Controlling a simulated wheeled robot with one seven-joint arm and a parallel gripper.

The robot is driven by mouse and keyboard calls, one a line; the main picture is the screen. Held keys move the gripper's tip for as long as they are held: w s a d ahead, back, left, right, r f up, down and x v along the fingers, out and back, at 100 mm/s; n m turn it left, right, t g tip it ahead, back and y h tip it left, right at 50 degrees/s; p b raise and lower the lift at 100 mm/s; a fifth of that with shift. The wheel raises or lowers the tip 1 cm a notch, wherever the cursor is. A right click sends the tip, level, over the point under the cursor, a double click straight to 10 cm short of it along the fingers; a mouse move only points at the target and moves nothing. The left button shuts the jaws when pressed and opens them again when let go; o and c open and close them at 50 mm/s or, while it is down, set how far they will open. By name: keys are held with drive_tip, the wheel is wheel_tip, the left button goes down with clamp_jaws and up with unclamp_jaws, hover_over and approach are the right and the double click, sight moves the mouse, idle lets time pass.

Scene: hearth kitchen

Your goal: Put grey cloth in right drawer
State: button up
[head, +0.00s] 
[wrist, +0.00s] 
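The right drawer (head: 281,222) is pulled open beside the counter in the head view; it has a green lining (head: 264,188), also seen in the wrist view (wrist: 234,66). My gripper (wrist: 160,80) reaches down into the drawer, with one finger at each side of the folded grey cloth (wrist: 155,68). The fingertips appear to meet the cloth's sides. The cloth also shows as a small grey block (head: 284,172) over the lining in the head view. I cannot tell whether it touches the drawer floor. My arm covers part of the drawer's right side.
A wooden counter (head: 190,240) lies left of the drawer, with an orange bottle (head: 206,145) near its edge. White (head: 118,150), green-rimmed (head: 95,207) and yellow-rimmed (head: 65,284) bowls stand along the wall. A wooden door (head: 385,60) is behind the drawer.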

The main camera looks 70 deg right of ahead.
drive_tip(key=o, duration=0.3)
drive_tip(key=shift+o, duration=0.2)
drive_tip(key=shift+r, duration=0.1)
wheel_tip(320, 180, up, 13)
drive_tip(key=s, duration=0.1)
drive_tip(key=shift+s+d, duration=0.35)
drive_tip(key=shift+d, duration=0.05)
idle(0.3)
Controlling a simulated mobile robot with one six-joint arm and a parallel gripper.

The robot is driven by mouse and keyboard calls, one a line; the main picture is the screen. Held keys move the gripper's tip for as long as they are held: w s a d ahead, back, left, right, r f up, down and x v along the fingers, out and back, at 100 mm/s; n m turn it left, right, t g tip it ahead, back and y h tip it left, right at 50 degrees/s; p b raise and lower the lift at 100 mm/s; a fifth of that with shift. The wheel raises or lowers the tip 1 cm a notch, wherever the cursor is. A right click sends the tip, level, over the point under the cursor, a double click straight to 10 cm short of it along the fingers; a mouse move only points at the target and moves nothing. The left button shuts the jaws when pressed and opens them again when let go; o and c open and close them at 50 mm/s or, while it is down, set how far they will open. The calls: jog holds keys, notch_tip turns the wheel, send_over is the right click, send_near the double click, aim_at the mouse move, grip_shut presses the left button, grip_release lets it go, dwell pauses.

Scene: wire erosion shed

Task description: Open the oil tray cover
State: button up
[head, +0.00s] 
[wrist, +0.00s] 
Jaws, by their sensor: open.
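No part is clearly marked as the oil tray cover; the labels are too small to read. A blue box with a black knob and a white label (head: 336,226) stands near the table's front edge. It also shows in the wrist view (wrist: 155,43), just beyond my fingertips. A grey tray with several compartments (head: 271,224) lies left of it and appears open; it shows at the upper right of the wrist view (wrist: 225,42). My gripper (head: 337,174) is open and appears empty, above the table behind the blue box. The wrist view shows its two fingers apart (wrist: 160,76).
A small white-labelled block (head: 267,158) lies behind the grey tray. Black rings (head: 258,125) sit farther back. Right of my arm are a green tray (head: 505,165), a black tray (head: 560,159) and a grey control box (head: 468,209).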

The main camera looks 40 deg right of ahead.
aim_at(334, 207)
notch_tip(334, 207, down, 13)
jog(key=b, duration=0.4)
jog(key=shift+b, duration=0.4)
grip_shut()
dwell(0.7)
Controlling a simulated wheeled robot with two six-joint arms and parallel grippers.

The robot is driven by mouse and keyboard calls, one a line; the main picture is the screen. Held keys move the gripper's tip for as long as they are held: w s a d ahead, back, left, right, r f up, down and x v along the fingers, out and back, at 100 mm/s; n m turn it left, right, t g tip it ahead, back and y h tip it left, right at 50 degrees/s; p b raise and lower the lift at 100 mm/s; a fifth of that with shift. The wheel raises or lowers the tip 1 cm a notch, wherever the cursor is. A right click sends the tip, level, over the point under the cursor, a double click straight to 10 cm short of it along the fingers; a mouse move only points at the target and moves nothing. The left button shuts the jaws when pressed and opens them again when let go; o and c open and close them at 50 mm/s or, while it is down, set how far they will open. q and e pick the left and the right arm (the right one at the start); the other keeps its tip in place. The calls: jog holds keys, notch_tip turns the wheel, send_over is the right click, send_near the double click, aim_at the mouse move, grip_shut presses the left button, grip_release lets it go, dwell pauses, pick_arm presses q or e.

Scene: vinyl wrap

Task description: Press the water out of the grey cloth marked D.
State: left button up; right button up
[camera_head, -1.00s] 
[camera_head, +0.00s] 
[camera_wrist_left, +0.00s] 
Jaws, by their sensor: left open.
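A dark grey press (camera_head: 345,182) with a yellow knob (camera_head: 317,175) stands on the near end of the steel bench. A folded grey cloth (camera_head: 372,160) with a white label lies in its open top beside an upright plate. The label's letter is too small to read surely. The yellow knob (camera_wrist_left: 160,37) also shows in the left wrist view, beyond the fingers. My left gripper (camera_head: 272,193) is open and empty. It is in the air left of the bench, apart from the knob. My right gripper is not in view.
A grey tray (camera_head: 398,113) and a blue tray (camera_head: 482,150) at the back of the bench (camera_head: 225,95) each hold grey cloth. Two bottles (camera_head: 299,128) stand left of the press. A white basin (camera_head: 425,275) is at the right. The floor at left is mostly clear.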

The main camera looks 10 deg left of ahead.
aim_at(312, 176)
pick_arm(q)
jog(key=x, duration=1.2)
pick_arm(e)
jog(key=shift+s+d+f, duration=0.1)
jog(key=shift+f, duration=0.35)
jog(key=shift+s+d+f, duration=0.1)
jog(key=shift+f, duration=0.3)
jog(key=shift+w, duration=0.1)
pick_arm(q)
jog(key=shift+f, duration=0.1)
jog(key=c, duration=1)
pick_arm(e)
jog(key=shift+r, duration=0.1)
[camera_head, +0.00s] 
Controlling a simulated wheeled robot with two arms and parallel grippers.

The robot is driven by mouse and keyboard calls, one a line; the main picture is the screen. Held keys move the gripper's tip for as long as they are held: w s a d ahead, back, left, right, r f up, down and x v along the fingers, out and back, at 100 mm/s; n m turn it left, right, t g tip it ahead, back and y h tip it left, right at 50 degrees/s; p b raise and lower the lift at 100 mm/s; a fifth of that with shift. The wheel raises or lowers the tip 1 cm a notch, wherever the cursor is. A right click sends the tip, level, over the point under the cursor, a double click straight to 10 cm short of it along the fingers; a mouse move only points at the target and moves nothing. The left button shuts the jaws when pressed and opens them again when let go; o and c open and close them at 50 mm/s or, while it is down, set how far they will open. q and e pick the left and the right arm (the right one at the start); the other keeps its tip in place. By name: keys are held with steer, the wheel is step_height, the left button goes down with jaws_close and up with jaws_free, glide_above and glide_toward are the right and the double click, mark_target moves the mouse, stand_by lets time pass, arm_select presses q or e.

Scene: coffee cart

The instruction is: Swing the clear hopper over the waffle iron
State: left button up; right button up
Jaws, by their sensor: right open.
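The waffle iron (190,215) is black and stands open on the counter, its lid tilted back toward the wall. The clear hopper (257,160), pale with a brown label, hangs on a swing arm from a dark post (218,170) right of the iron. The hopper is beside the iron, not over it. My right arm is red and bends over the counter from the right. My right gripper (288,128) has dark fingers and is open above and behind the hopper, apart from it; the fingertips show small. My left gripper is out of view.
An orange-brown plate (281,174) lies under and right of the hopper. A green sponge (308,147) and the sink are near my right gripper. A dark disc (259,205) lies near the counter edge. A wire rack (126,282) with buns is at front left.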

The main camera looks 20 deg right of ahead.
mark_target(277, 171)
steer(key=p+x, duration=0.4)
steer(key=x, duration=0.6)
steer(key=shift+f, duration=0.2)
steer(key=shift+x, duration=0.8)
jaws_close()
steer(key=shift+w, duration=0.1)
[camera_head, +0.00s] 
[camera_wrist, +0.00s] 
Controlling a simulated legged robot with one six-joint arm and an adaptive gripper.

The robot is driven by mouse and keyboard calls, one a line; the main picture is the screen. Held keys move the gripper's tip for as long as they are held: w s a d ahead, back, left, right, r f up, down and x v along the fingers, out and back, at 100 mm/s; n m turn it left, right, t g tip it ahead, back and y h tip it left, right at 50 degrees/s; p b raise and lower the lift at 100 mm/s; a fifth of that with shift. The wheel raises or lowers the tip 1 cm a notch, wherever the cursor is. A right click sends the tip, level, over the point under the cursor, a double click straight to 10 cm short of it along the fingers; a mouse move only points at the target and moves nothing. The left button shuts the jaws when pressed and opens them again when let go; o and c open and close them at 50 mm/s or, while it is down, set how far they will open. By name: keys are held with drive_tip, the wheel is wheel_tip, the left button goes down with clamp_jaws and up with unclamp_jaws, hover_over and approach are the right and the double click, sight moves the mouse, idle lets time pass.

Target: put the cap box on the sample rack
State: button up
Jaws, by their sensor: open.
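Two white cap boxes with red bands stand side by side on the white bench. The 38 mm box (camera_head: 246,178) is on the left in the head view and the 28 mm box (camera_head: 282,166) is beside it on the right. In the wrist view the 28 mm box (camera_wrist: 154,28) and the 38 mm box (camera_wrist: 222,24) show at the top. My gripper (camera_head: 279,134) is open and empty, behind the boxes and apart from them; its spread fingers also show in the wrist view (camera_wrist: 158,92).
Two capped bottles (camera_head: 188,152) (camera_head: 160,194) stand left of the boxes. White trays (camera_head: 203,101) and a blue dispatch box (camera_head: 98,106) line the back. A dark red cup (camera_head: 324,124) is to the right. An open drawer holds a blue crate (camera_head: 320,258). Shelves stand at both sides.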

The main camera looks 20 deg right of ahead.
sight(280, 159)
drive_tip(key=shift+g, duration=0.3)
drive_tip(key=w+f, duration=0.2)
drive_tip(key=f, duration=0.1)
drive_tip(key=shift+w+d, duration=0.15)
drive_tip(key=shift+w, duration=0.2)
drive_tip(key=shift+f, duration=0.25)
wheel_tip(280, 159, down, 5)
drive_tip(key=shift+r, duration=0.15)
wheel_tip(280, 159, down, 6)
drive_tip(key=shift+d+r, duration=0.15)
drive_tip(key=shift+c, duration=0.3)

### Objective
Identify the lines of the entries containing the string "arms". Copy each such line.

### Solution to this exercise
Controlling a simulated wheeled robot with two six-joint arms and parallel grippers.
Controlling a simulated wheeled robot with two arms and parallel grippers.

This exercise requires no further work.